Not what happened to her, I thought.  She’s telling me she’s single.  Alright.

“So all the girls get together to drink wine and raise a little hell?”

“And gamble,” she said.

She asked me about Georgia, and I got to bragging about Columbus.  How the Coca-Cola recipe was invented in downtown Columbus, although Atlanta took the credit, and how we had won the Little League World Series in 2006.  I was just mentioning the AFLAC duck when a guy showed up and leaned on the back of her barstool.  I went on with the duck story.  His body posture was possessive, but Meghan wasn’t paying him any attention.  I decided I wouldn’t either.

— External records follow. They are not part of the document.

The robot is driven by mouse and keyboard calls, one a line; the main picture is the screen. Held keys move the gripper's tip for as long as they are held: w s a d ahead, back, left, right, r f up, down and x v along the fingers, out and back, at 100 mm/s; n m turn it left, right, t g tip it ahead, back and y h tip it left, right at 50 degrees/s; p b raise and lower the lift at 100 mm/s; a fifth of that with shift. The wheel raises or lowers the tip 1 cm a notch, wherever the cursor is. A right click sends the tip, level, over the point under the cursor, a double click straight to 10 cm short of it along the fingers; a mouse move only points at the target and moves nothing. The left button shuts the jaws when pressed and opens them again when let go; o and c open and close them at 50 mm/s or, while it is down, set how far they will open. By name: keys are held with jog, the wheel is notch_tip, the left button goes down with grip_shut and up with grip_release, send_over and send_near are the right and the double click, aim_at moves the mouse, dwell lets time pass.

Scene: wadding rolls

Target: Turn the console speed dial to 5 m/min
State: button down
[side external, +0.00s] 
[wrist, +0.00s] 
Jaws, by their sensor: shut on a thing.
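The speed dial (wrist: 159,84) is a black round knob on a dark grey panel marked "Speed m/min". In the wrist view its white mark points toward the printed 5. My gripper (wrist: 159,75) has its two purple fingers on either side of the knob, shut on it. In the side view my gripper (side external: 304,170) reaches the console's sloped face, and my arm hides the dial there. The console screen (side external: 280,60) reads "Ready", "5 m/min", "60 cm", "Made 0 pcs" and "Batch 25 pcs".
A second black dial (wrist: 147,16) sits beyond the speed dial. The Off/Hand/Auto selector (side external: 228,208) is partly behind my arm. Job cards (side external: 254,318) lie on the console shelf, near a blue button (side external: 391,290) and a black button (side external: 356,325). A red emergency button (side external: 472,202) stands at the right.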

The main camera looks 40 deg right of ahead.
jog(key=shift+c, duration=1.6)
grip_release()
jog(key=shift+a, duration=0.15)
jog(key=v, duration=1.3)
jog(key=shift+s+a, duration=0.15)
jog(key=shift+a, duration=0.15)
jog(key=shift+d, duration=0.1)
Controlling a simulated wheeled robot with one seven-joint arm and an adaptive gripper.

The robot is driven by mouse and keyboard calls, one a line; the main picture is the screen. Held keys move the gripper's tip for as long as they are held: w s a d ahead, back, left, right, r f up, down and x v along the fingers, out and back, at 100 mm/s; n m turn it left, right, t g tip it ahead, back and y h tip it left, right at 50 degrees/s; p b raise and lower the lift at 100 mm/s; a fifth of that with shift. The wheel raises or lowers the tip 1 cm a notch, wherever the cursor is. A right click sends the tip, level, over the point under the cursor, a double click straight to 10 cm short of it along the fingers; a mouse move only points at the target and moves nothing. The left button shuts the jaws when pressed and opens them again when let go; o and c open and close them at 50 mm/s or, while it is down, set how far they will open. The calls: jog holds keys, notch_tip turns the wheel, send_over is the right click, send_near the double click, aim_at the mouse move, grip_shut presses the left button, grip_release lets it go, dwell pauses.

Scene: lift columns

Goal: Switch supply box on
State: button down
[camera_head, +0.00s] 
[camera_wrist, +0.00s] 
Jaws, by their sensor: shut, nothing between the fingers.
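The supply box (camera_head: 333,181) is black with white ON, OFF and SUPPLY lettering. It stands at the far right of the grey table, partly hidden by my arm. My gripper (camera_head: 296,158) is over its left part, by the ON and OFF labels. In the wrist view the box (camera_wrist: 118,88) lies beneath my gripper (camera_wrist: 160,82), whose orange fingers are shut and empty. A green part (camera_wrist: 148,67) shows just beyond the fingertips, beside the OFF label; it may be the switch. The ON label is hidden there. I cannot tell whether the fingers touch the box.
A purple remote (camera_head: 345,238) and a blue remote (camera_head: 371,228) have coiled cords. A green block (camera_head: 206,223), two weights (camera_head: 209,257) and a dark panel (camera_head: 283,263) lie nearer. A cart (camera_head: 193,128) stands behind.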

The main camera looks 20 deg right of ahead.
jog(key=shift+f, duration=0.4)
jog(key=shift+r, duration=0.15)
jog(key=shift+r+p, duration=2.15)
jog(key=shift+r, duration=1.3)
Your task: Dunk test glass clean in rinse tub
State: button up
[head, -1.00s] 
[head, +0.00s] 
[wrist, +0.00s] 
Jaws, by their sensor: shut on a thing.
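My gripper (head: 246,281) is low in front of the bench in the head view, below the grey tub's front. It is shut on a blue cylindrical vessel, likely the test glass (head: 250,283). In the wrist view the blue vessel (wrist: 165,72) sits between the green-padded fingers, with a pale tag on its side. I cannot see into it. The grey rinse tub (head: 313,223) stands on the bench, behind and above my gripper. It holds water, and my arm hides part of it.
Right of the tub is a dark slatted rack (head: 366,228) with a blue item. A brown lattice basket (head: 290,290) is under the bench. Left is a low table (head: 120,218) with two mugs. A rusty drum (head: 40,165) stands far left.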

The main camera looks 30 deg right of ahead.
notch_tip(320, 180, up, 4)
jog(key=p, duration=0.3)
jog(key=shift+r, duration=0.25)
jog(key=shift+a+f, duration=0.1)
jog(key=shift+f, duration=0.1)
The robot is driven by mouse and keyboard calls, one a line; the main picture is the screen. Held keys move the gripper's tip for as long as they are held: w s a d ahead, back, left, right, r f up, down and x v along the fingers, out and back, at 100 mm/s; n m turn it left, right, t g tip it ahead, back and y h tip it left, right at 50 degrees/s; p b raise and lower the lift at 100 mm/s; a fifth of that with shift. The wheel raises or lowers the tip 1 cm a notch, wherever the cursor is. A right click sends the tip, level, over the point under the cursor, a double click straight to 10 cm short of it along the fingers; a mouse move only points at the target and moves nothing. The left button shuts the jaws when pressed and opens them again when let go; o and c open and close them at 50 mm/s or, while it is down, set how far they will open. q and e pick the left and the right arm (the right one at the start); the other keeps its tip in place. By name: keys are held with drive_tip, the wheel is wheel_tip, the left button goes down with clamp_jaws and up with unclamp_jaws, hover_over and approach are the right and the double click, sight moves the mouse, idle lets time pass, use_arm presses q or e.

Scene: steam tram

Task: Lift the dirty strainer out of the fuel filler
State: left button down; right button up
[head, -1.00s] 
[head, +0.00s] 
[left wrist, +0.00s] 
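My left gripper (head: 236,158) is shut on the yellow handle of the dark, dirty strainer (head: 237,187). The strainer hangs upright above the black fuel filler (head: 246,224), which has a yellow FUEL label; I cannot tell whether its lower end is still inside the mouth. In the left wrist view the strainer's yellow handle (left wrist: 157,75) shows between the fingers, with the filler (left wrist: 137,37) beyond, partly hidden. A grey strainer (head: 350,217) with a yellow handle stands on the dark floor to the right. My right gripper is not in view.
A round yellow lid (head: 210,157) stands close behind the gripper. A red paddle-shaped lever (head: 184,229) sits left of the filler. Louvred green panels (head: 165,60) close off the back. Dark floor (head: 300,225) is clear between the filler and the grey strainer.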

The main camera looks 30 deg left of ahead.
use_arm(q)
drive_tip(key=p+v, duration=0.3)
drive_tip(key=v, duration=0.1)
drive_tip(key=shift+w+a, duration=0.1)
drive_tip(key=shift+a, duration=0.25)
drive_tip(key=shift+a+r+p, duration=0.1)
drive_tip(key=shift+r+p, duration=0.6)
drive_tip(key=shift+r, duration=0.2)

She asked about my book, and I got to talking about how I wanted to write it.  The guy acted interested in the book too, but I talked mostly to her.  She had such a pretty face.  I told her it would be part personal narrative, part history.  They guy said he liked history, and asked if I had ever seen the TV show “Cash Cab.”  I said no and Meghan said the show had nothing to do with history.  I was just telling her about the way history often gets mistold when her Mom stood up to go.

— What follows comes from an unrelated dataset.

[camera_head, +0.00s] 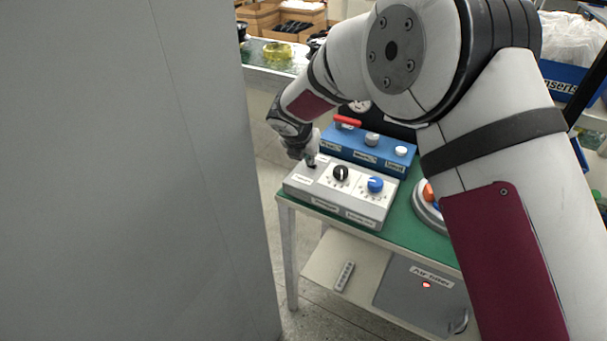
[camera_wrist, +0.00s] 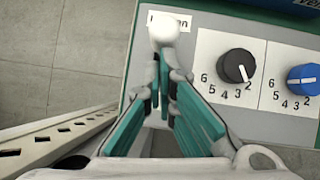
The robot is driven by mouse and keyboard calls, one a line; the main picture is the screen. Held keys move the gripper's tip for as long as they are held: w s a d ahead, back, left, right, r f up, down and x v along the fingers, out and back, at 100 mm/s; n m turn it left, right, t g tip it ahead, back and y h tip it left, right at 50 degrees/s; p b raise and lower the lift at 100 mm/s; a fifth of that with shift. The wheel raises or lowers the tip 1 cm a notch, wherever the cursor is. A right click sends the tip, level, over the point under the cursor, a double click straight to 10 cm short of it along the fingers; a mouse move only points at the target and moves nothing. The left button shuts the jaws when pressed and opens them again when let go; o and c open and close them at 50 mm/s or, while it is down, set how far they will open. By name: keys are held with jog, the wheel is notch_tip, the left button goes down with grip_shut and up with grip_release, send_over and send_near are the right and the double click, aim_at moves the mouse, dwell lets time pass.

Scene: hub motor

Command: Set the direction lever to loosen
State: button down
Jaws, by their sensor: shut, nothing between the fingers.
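The grey control box (camera_head: 327,203) stands on the green-topped bench, with its left end under my gripper. In the wrist view, a white rounded knob (camera_wrist: 164,27), which looks like the direction lever's tip, stands just ahead of the fingers. It partly covers a white label (camera_wrist: 183,21) whose readable end is "en". My gripper (camera_head: 311,160) is low over the box's left part; in the wrist view its teal-padded fingers (camera_wrist: 163,82) are shut and empty. I cannot tell whether they touch the lever. The lever's base is hidden by the fingers.
A black dial (camera_head: 341,173) and a blue dial (camera_head: 375,184) sit right of my gripper. A blue box (camera_head: 366,153) with a red handle (camera_head: 347,120) stands behind. A grey panel (camera_head: 130,180) fills the left of the head view.

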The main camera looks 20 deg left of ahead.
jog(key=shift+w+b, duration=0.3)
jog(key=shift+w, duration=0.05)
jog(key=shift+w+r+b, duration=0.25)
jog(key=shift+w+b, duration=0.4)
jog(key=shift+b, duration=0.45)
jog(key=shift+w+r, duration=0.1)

Meghan saw her stand and then turned to me.  “Goodbye,” she said.  “We’re going to Wendover.”  It was an abrupt departure.  I wished her well.  The guy stood up and left with them.  He shook my hand.  "You're Wendover-bound too?" I asked him.

"Yeah," he said.

I sat at the bar with my half-empty beer, waiting on my burger.  What kind of a guy goes to a deer widow party, anyway?  It was a satisfying thought until I realized that I would have gone too, if invited.  The bar felt emptier.  I ate my burger when it came, spoke with another old timer, then walked out into the cold to my truck.

When I opened the truck door, Duke stood up in his seat wagging his tail.  He was happy to see me, despite not having seen any girl dogs in quite some time.  I put the key in the ignition and turned it one click, waiting for the glow plugs to heat the diesel.  Duke kept wagging his tail.  I looked over at him.  Duke lacks feminine beauty, but he’s a helluva dog.  I cranked the truck.  All the roads in America lay ahead of us.  Maybe I should have called that beer glass half-full.